Bring Pierce back to its roots

Bring Pierce back to its roots

Founded originally with the intent to focus on crop cultivation and animal husbandry, Pierce College, which was then known as the Clarence W. Pierce School of Agriculture, opened in September 1947. 

The campus sits on 426 acres with 226 acres dedicated specifically to farming and agriculture. Yet for some reason, there is no sustainable community garden on campus. 

Why is that? 

Pierce has an ideal location, and this is the great opportunity to incorporate hands-on learning, strengthen community bonds and provide fresh and organic food options to not only students and staff on a daily basis, but to the outside community as well. 

It would also be an excellent way to showcase the campus and highlight all the hard work of agricultural students.  

According to the Pierce College website, agriculture is still California’s number one industry. 

“With 88,000 farms and ranches, California agriculture is nearly a $36.6 billion dollar industry that generates $100 billion in related economic activity,” according to the website. 

According to Pierce College’s Agriculture Department, they are still achieving all three of the school’s original goals for the program:

  1.     Educate future farmers and ranchers, veterinarians, veterinary technicians, florists, equestrians, horticulturists and others involved with our vast industry.
  2.     Educate “city folk” on where their food and fiber come from.
  3.     Prepare students to transfer to a four-year institution or graduate school.

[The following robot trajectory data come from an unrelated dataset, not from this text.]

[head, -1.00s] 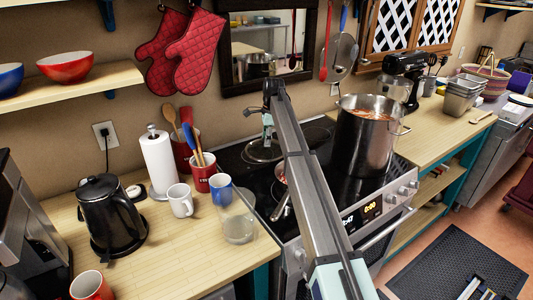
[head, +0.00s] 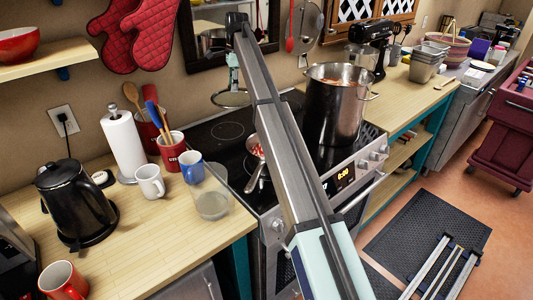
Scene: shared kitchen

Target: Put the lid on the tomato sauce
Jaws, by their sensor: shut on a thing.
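A glass lid (head: 231,98) with a dark rim hangs level in the air above the back left of the stove. My gripper (head: 233,84) is shut on the lid's top and holds it. A small pan (head: 253,162) with red tomato sauce (head: 258,151) in it sits on the front left of the cooktop, its handle toward the front. My arm hides the right part of this pan. The lid is behind and to the left of the pan, apart from it and higher.
A tall steel pot (head: 333,112) with reddish contents stands on the stove's right side. A clear container (head: 212,205), a blue mug (head: 192,168), a white mug (head: 150,181), a red utensil crock (head: 172,151) and a paper towel roll (head: 123,142) stand left of the stove.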

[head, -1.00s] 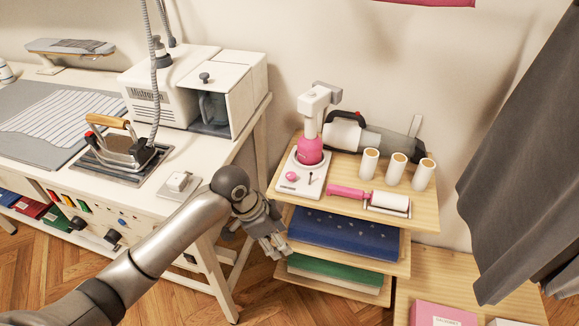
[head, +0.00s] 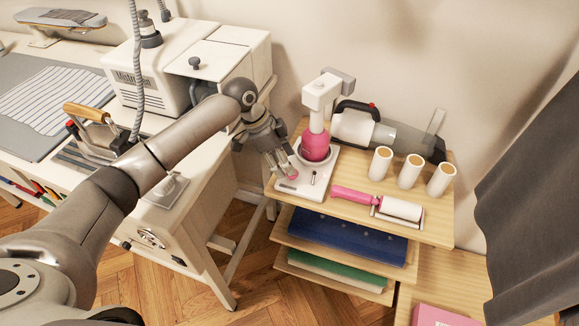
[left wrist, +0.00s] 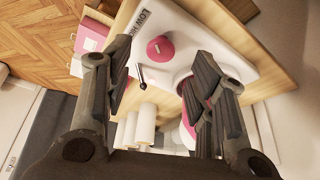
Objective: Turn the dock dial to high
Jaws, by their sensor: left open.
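The dock (head: 318,190) is a white base on the wooden shelf, with a pink and white device (head: 317,146) standing on it. The pink dial (head: 293,175) is at the dock's front left, partly hidden by my fingers. In the left wrist view the round pink dial (left wrist: 160,49) carries a small light mark. Black lettering, seemingly LOW and HIGH, is beside it, partly covered by a finger. My left gripper (head: 284,166) is open, its fingers just over the dial; in the wrist view the fingers (left wrist: 166,68) are spread on either side of it. Contact cannot be told. My right gripper is not in view.
A small dark lever (head: 313,178) stands beside the dial. A pink-handled roller (head: 400,209), several white cylinders (head: 410,171) and a handheld vacuum (head: 355,127) share the shelf top (head: 433,228). The white ironing table (head: 205,184) is to the left.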

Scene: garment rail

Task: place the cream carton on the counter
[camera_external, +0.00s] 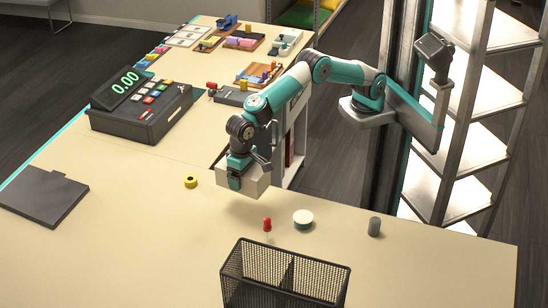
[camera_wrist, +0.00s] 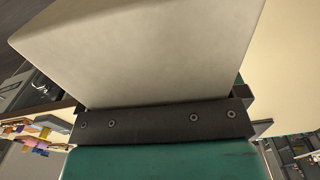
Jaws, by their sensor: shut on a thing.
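The cream carton (camera_external: 251,184) is a plain pale box held in my gripper (camera_external: 235,178) above the counter (camera_external: 150,245). In the external view the carton hangs near the counter's inner edge, with a soft shadow on the surface below and to its right, so it looks a little apart from the top. In the wrist view the carton (camera_wrist: 150,50) fills most of the upper middle, against the dark bar of my gripper (camera_wrist: 160,122). The fingertips are mostly hidden by the carton.
A yellow roll (camera_external: 191,182), a red pin-like piece (camera_external: 267,224), a white-topped round tin (camera_external: 303,217) and a grey cylinder (camera_external: 374,226) stand nearby. A black mesh basket (camera_external: 285,275) is at the front, a cash register (camera_external: 142,105) behind left, and a dark flat board (camera_external: 42,196) at left.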

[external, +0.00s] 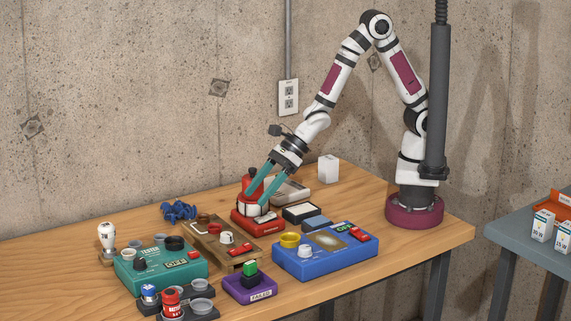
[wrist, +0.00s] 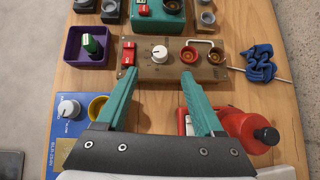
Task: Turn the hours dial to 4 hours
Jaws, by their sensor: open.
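My gripper (external: 257,204) is open and empty, with its teal fingers pointing down over the red box (external: 271,222). In the wrist view the fingertips (wrist: 159,73) are spread apart. A round white dial (wrist: 159,53) on the brown wooden panel (wrist: 214,73) shows beyond the gap between them, apart from both. That dial also shows in the external view (external: 227,238). A grey-white dial (wrist: 69,109) sits on the blue box (external: 340,262). I cannot read which dial is marked in hours, nor any setting. The gripper hides part of the red box.
A red bottle (wrist: 247,130) stands close beside my right finger in the wrist view. A teal box (external: 155,283), a purple tray (external: 238,291) and a blue tangled piece (external: 179,211) stand around the wooden panel. Bare tabletop (external: 60,248) lies at the left.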

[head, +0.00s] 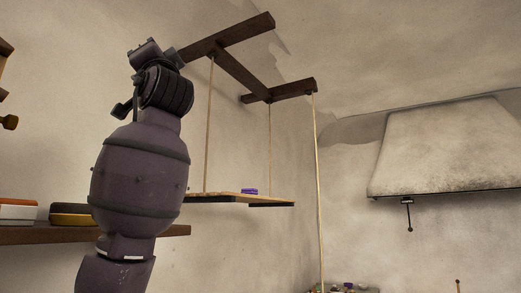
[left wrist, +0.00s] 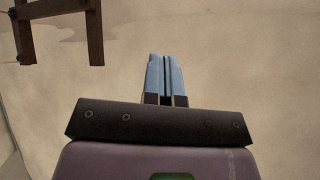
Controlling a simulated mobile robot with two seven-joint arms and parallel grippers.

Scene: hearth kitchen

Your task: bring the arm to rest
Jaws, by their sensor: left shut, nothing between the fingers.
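My left arm (head: 140,175) rises from the bottom left of the head view, its wrist raised in front of the wall. In the left wrist view my left gripper (left wrist: 165,62) shows two blue fingers pressed together, with nothing between them. Only pale wall or ceiling lies behind the fingers. In the head view the fingers cannot be made out clearly at the top of the arm. My right gripper is in neither view.
A wooden frame (head: 240,70) overhead holds a hanging shelf (head: 225,198) by cords, with a purple item (head: 249,191) on it. A wall shelf (head: 40,236) with boxes is at left. A range hood (head: 450,150) is at right.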

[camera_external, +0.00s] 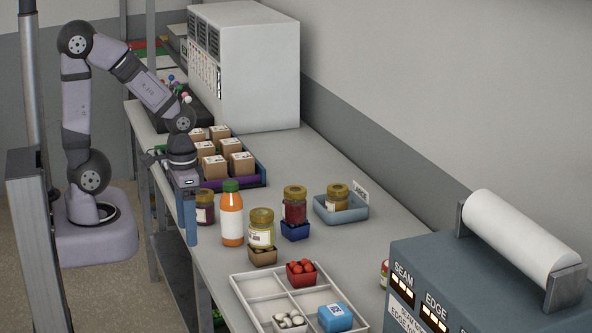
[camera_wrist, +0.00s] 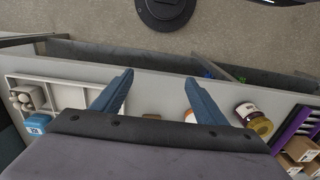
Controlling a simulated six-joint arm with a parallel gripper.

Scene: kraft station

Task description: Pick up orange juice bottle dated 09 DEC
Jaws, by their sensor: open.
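The orange juice bottle (camera_external: 232,222) has a green cap and a white label; it stands upright near the table's left edge. The date on it is too small to read. My gripper (camera_external: 190,238) is open and points down just left of the bottle, apart from it as far as I can tell. In the wrist view my gripper (camera_wrist: 158,82) shows both blue fingers spread, with no object held between them. A small orange and white patch beside the right finger may be the bottle; most of it is hidden.
A dark jar (camera_external: 205,208) stands behind the bottle, and a yellow jar (camera_external: 261,232) on its right. A red jar (camera_external: 294,207) sits over a blue punnet. A white divided tray (camera_external: 262,287) lies in front. A tray of cardboard boxes (camera_external: 241,164) is behind.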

 According to a Los Angeles Times article from 2014, the college once leased land to a Farm Center that employed more than 200 Pierce students a year and provided the agricultural program on campus with feed and other materials through this partnership. 

 Pierce could start this again. They could create a Farmer’s Market and sell produce grown on its land, by its students, and host special events such as the Harvest Festival throughout the year to continue to bring awareness to the campus. 

 The college has the opportunity to create jobs, build community and help feed Angelenos. 

 Now is the time to rebuild this program into something that would make the founders of this college proud.